Terms and Conditions of Sale – USA
1. Entire Agreement/Orders.
This agreement (the “Agreement”) is between CDI Energy Products, LLC (“CDI”) and Purchaser. No order for CDI’s goods or services shall be binding upon CDI until acknowledged in writing by CDI. Such written acknowledgement and these Standard Terms and Conditions of Sale (the “Terms and Conditions”) constitute the entire agreement between CDI and Purchaser. Any purchase order, offer or counter-offer made by Purchaser before or after CDI’s written acknowledgement is rejected and all documents exchanged prior to CDI’s written acknowledgement are merely preliminary negotiations and not part of any agreement between the parties. For example, orders submitted on Purchaser’s own purchase order forms modifying, adding to, contrary to, or inconsistent with these Terms and Conditions are expressly rejected and of no force or effect and acceptance is expressly made conditional upon assent to these terms. In no event will CDI be deemed to have in any way changed, enlarged or modified its liabilities or obligations as fixed by these Terms and Conditions including, without limitation, situations in which CDI satisfies an order submitted on Purchaser’s own purchase order form.

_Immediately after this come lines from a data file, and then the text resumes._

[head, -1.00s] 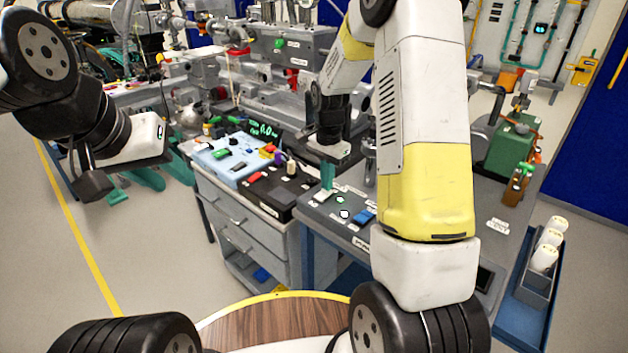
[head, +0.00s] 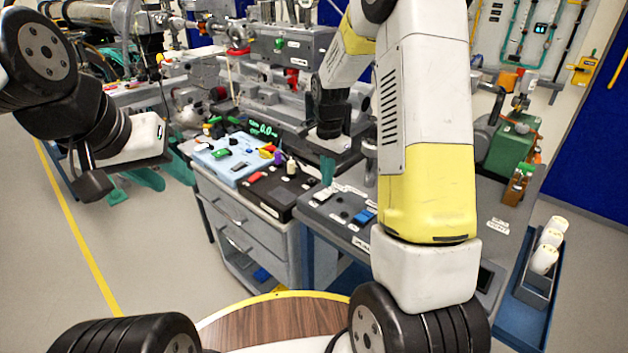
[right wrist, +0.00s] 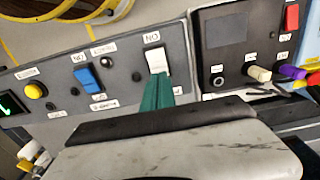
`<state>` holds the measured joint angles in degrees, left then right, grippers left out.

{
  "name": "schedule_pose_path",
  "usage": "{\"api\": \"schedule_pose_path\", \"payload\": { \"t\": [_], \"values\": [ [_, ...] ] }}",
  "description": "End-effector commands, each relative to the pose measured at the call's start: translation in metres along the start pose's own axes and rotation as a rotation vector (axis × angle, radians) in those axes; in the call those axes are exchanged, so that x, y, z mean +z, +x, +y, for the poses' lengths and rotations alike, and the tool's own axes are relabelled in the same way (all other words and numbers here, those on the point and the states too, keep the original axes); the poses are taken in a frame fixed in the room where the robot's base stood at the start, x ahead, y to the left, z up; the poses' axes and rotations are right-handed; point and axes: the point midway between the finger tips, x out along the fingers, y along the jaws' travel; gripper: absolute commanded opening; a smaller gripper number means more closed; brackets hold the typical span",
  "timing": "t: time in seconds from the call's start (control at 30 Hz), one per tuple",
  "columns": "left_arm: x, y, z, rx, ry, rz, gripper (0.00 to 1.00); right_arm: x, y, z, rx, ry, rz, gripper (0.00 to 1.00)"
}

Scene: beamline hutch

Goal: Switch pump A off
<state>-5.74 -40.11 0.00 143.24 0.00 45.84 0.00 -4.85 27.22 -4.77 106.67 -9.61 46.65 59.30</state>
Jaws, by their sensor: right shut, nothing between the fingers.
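A grey sloped switch panel (right wrist: 128,72) carries a white rocker switch (right wrist: 156,60) and a blue rocker switch (right wrist: 87,80), which also shows in the head view (head: 364,217). Their small labels appear upside down in the right wrist view; I cannot read which is pump A.
A black control box (right wrist: 238,45) with a red switch and knobs adjoins the panel. A yellow button (right wrist: 34,90) and green display (right wrist: 8,103) lie at the panel's other end. A light blue box (head: 222,165) and a green pump-like unit (head: 510,148) stand on the benches.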

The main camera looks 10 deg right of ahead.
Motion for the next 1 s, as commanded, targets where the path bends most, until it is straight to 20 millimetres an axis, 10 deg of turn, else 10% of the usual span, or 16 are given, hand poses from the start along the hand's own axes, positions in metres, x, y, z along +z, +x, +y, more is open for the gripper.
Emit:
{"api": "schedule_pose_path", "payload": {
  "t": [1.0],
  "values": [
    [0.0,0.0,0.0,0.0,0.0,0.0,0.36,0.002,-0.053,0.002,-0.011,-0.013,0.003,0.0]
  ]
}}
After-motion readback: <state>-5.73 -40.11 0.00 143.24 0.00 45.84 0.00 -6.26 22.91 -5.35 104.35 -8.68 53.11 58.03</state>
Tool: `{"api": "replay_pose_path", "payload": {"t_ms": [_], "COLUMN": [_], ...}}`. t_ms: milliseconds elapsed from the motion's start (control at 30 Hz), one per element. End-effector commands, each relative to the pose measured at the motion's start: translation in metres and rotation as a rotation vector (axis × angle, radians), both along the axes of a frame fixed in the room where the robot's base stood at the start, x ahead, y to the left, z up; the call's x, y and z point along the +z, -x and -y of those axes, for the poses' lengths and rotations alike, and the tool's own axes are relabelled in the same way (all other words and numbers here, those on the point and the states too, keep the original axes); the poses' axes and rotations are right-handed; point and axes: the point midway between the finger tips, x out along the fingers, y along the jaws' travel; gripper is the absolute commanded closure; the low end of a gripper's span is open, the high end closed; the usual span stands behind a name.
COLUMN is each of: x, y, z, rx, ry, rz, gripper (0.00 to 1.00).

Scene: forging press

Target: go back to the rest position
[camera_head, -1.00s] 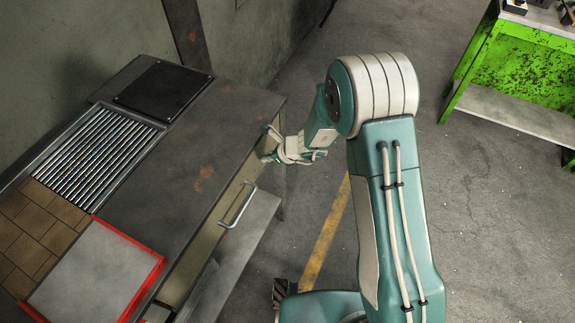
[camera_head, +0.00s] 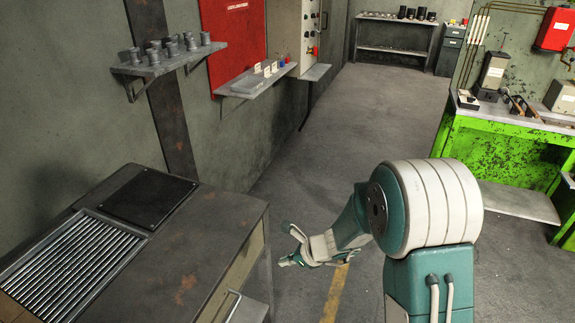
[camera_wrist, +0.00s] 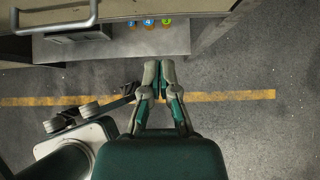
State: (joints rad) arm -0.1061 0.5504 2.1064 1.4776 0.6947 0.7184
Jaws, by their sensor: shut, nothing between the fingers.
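My gripper (camera_head: 287,244) is out to the right of the grey metal workbench (camera_head: 215,215) in the head view, over the floor and apart from the bench. In the wrist view my gripper (camera_wrist: 158,62) shows its two fingertips together with nothing between them. It points down over the concrete floor, close to the bench's lower shelf (camera_wrist: 165,42). A drawer handle (camera_wrist: 55,27) shows at the top left of the wrist view.
A yellow floor line (camera_wrist: 235,96) runs below my gripper. A green table (camera_head: 510,160) with tools stands at the right. Wall shelves (camera_head: 170,65) hold small metal parts at the left. The aisle floor (camera_head: 350,110) is clear.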

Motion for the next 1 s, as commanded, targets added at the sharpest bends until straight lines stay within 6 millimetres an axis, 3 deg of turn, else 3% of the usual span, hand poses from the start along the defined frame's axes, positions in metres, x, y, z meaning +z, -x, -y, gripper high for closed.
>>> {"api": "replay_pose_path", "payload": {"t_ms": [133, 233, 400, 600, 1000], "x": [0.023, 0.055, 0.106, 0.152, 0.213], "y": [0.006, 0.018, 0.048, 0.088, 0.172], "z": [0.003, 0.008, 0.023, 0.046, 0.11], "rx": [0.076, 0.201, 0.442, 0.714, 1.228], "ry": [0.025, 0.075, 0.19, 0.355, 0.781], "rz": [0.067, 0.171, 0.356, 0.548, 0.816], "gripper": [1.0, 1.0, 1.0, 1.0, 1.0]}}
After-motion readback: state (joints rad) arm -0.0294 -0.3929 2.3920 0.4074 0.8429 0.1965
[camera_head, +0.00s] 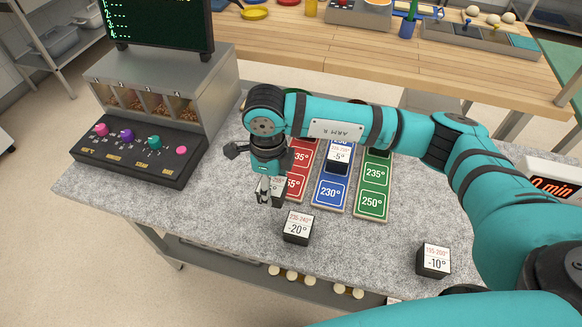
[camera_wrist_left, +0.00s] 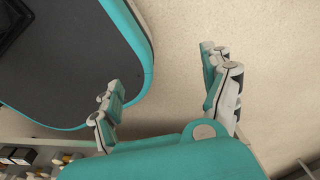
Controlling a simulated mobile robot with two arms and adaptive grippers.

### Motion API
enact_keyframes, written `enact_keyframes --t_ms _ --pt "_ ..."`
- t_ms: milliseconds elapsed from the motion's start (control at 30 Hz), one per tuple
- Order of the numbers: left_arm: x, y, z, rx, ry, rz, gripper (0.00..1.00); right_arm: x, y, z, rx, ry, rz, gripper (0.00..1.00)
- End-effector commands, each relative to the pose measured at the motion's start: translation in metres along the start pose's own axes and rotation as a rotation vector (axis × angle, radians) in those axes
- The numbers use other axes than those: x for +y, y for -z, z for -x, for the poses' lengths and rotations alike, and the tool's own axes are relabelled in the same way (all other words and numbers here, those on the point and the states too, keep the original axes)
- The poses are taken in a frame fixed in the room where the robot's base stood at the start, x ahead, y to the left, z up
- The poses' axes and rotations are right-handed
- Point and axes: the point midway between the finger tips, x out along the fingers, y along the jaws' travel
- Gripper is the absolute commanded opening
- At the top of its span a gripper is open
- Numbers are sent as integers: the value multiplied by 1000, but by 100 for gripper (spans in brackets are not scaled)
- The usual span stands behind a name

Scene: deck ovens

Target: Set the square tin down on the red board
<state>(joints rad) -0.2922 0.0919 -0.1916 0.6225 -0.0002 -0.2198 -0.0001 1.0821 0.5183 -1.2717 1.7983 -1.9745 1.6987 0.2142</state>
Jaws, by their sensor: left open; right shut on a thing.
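My right gripper (camera_head: 266,192) is shut on a square tin (camera_head: 278,187), dark with a pale top label, in the head view. The gripper hides much of this tin, and its label cannot be read. They are at the left edge of the red board (camera_head: 303,150), overlapping its lower-left part in the picture; I cannot tell whether the tin touches the board or the counter. The board shows "35°" and "55°" in part. My left gripper (camera_wrist_left: 165,72) is open and empty in the left wrist view, over the floor.
A blue board (camera_head: 330,193) bearing a "-5°" tin (camera_head: 339,160) and a green board (camera_head: 373,202) lie to the right. A "-20°" tin (camera_head: 298,227) stands near the counter's front edge, a "-10°" tin (camera_head: 433,260) further right. A knob panel (camera_head: 135,150) stands left.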

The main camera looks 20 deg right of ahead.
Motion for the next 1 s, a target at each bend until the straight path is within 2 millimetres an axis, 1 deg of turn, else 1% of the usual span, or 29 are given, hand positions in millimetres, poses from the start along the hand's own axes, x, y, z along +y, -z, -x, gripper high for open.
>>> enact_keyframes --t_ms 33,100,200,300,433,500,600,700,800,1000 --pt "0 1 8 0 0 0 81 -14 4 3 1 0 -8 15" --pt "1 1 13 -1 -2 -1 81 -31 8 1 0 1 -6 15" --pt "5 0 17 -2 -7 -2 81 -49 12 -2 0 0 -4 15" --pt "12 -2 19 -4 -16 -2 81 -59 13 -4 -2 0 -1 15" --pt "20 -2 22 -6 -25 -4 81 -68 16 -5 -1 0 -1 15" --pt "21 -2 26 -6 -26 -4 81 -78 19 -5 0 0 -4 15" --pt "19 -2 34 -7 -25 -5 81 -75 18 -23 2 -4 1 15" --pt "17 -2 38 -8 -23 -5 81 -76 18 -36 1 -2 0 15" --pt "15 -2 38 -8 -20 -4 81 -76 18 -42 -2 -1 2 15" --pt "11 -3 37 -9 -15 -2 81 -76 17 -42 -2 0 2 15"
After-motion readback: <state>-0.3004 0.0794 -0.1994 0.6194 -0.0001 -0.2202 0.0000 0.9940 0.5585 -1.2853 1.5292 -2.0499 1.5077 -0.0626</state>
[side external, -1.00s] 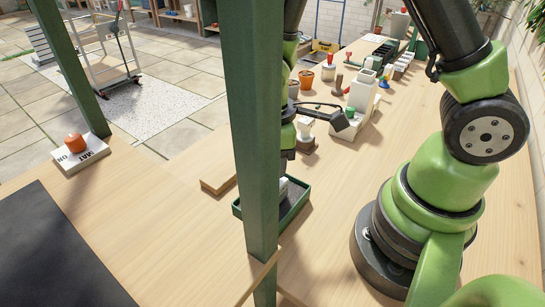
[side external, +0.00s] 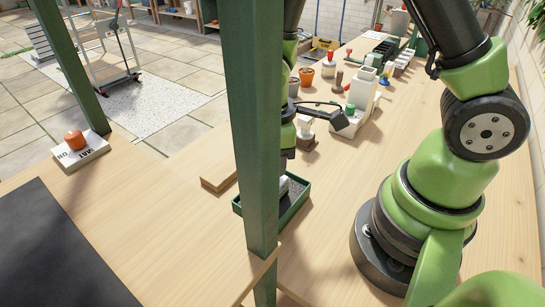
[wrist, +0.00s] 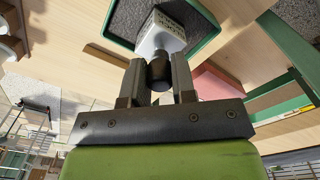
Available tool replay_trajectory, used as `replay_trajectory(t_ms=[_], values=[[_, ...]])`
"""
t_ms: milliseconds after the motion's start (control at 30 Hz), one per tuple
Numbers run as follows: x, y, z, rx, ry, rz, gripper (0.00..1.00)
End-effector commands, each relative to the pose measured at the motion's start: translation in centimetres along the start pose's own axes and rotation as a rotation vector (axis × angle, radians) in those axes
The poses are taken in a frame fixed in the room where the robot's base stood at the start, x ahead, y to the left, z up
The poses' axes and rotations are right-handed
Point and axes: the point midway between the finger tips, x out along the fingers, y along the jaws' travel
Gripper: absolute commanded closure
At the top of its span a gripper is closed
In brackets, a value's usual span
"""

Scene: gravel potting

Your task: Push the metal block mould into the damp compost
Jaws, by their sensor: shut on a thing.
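The metal block mould (wrist: 162,32) is a pale grey block with small holes in its side and a black knob (wrist: 158,72). My gripper (wrist: 158,78) is shut on the knob, with one finger on each side. The block is over or in the dark compost (wrist: 128,20) in a green-walled tray (wrist: 207,45); I cannot tell how deep its lower edge sits. In the side view the tray (side external: 297,212) stands on the bench, and a green post hides part of it. My gripper is mostly behind that post there.
The green post (side external: 250,130) stands in front of the tray. A wooden board (side external: 218,182) lies left of the tray. Stamps, terracotta pots (side external: 307,77) and a white container (side external: 361,92) stand further back. An orange-topped block (side external: 76,141) is at the left.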

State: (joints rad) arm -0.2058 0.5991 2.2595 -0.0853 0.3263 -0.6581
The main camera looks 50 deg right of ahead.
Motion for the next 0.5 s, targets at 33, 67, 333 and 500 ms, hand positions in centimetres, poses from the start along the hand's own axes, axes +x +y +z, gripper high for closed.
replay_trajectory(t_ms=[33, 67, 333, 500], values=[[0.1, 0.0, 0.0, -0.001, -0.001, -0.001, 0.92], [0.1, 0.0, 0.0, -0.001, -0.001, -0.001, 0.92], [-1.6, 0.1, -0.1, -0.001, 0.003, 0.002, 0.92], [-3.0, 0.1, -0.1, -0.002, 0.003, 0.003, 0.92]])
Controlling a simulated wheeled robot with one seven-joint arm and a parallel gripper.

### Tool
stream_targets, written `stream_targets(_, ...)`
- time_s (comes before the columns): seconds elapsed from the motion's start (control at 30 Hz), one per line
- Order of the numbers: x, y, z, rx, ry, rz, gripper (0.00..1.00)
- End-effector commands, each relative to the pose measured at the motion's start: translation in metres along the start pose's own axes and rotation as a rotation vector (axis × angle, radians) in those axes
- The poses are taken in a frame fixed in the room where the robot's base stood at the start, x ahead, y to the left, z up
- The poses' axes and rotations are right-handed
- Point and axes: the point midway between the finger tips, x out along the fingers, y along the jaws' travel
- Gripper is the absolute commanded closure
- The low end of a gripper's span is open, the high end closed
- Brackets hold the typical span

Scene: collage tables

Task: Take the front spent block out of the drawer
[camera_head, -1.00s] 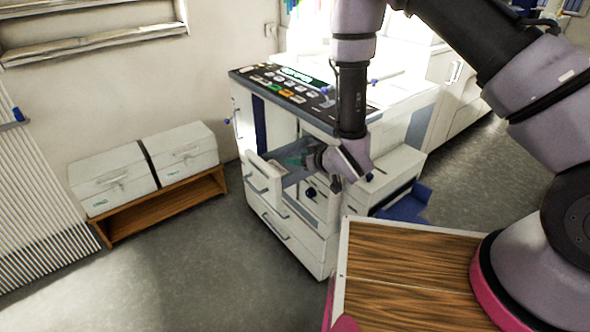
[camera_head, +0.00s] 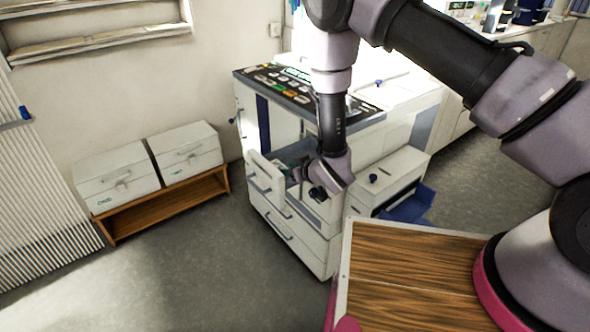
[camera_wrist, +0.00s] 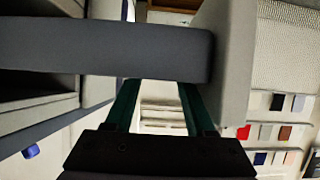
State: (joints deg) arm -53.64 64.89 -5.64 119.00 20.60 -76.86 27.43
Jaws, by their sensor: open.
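The drawer (camera_head: 262,176) is pulled out of the white machine, its light front panel facing left in the head view. My gripper (camera_wrist: 160,92) shows two green fingers standing apart, open, with no block visible between them. In the wrist view a dark grey bar crosses in front of the fingertips and hides them, and a light panel (camera_wrist: 232,62) stands just right of them. In the head view my wrist is at the open drawer and covers part of it. No spent block can be made out in either view.
The white machine (camera_head: 288,222) has a button panel on top and closed drawers below. A white side unit (camera_head: 385,182) stands right of my wrist, with a blue tray (camera_head: 415,205) beside it. Two white boxes (camera_head: 118,180) sit on a wooden shelf (camera_head: 170,207) at left. Grey floor lies clear between.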

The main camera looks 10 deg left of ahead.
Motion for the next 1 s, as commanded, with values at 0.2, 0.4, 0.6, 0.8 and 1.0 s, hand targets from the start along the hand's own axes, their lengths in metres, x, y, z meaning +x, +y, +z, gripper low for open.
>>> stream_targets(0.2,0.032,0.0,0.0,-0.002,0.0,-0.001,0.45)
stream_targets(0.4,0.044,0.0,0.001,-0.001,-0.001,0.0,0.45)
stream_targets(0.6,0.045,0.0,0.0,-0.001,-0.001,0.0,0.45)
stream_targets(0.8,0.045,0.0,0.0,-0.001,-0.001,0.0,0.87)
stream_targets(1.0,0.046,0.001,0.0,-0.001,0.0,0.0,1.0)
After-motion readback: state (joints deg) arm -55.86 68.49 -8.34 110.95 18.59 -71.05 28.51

Purchaser shall have been deemed to agree to these Terms and Conditions upon the earlier of acceptance of CDI’s quotation, acceptance of delivery of the goods or services or the issuance of a purchase order to CDI.
No acknowledgement by CDI and no provision of CDI’s Terms and Conditions shall be subject to change in any manner except as agreed to in writing by an officer of CDI.
Until acceptance of a purchase order is acknowledged in writing by CDI, all prices are subject to change. Written quotations expire thirty (30) calendar days from the date of quotation unless specified otherwise. Verbal quotations are non-binding on CDI. Quoted prices do not include sales, excise, municipal, state or any other government taxes. All taxes and other governmental charges upon the production, manufacture, distribution, sale or use of goods or services to the extent required or not forbidden by law to be collected by CDI from Purchaser, shall be paid by Purchaser to CDI unless Purchaser furnishes CDI with exemption certificates acceptable to the relevant taxing authorities. CDI reserves the right to revise final quoted prices of work in process due to any change in the order on the part of the Purchaser.
3. Terms Of Payment.
Invoices are net thirty (30) days from the date of invoice unless specified otherwise and approved in writing by CDI. Past due accounts will bear interest at the rate of 3% per month of the invoiced amount. All invoices are payable in U.S. dollars, unless specified otherwise and approved by CDI in writing. Acceptance of bank drafts, checks or other form of payment shall be subject to immediate collection of the full face amount thereof. CDI may, at its discretion, impose a transaction fee on payments processed via wire transfer or by Letter of Credit.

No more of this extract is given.